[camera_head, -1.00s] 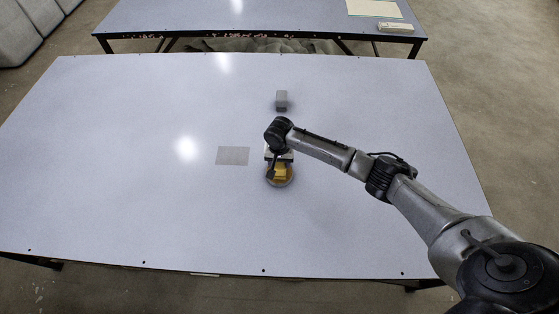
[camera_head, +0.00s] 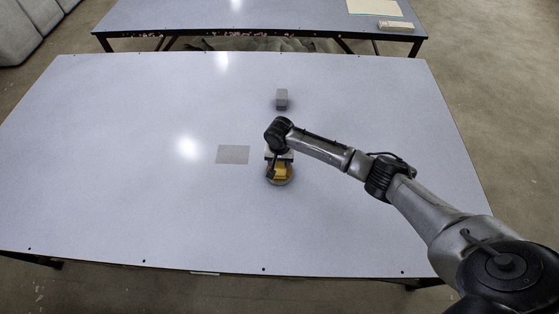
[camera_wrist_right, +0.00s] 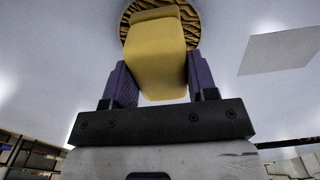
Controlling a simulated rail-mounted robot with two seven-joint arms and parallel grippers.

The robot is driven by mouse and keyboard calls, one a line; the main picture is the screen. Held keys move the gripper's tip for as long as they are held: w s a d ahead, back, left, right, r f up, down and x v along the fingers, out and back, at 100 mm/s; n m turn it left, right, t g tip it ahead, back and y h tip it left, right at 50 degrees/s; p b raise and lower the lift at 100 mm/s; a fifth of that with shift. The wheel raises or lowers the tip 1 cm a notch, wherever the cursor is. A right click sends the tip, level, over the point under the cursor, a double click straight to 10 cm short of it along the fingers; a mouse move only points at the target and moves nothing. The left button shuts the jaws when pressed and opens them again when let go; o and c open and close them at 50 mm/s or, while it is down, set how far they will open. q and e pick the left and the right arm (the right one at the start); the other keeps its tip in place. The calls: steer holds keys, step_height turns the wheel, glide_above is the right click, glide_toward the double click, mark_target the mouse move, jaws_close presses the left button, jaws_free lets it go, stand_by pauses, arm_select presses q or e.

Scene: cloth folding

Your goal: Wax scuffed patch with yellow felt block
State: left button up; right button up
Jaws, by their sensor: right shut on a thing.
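The yellow felt block (camera_head: 281,172) is between the fingers of my right gripper (camera_head: 279,165), which is shut on it. In the right wrist view the block (camera_wrist_right: 158,55) sits between the two purple fingers of the gripper (camera_wrist_right: 151,85). Its far end overlaps a round brown-and-tan patterned dish (camera_wrist_right: 192,13), which also shows around the block in the head view (camera_head: 282,183). I cannot tell whether the block touches the dish. The scuffed patch, a grey rectangle (camera_head: 233,154), lies on the table to the left of the gripper. It also shows in the right wrist view (camera_wrist_right: 280,50). My left gripper is not in view.
A grey block (camera_head: 282,99) stands on the table (camera_head: 110,150) behind the gripper. The table is otherwise clear, widely so on the left. A second table (camera_head: 290,18) stands at the back with a pale sheet (camera_head: 374,8) and a small light object (camera_head: 396,25).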

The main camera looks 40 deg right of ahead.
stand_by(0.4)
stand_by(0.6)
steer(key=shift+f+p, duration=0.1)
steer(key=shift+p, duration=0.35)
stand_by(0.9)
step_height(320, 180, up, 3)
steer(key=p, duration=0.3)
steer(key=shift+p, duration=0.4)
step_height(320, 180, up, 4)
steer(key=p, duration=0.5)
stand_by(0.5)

=-=-=

* [EXERCISE OBJECTIVE]: Copy the whole of the material above exactly, but not its images.

* [EXPECTED ANSWER]:
[camera_head, -1.00s] 
[camera_head, +0.00s] 
[camera_wrist_right, +0.00s] 
Controlling a simulated rail-mounted robot with two seven-joint arms and parallel grippers.

The robot is driven by mouse and keyboard calls, one a line; the main picture is the screen. Held keys move the gripper's tip for as long as they are held: w s a d ahead, back, left, right, r f up, down and x v along the fingers, out and back, at 100 mm/s; n m turn it left, right, t g tip it ahead, back and y h tip it left, right at 50 degrees/s; p b raise and lower the lift at 100 mm/s; a fifth of that with shift. The wheel raises or lowers the tip 1 cm a notch, wherever the cursor is. A right click sends the tip, level, over the point under the cursor, a double click straight to 10 cm short of it along the fingers; a mouse move only points at the target and moves nothing. The left button shuts the jaws when pressed and opens them again when let go; o and c open and close them at 50 mm/s or, while it is down, set how far they will open. q and e pick the left and the right arm (the right one at the start); the other keeps its tip in place. The calls: steer holds keys, step_height turns the wheel, glide_above is the right click, glide_toward the double click, mark_target the mouse move, jaws_close presses the left button, jaws_free lets it go, stand_by pauses, arm_select presses q or e.

Scene: cloth folding

Your goal: Wax scuffed patch with yellow felt block
State: left button up; right button up
Jaws, by their sensor: right shut on a thing.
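The yellow felt block (camera_head: 281,172) is between the fingers of my right gripper (camera_head: 279,165), which is shut on it. In the right wrist view the block (camera_wrist_right: 158,55) sits between the two purple fingers of the gripper (camera_wrist_right: 151,85). Its far end overlaps a round brown-and-tan patterned dish (camera_wrist_right: 192,13), which also shows around the block in the head view (camera_head: 282,183). I cannot tell whether the block touches the dish. The scuffed patch, a grey rectangle (camera_head: 233,154), lies on the table to the left of the gripper. It also shows in the right wrist view (camera_wrist_right: 280,50). My left gripper is not in view.
A grey block (camera_head: 282,99) stands on the table (camera_head: 110,150) behind the gripper. The table is otherwise clear, widely so on the left. A second table (camera_head: 290,18) stands at the back with a pale sheet (camera_head: 374,8) and a small light object (camera_head: 396,25).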

The main camera looks 40 deg right of ahead.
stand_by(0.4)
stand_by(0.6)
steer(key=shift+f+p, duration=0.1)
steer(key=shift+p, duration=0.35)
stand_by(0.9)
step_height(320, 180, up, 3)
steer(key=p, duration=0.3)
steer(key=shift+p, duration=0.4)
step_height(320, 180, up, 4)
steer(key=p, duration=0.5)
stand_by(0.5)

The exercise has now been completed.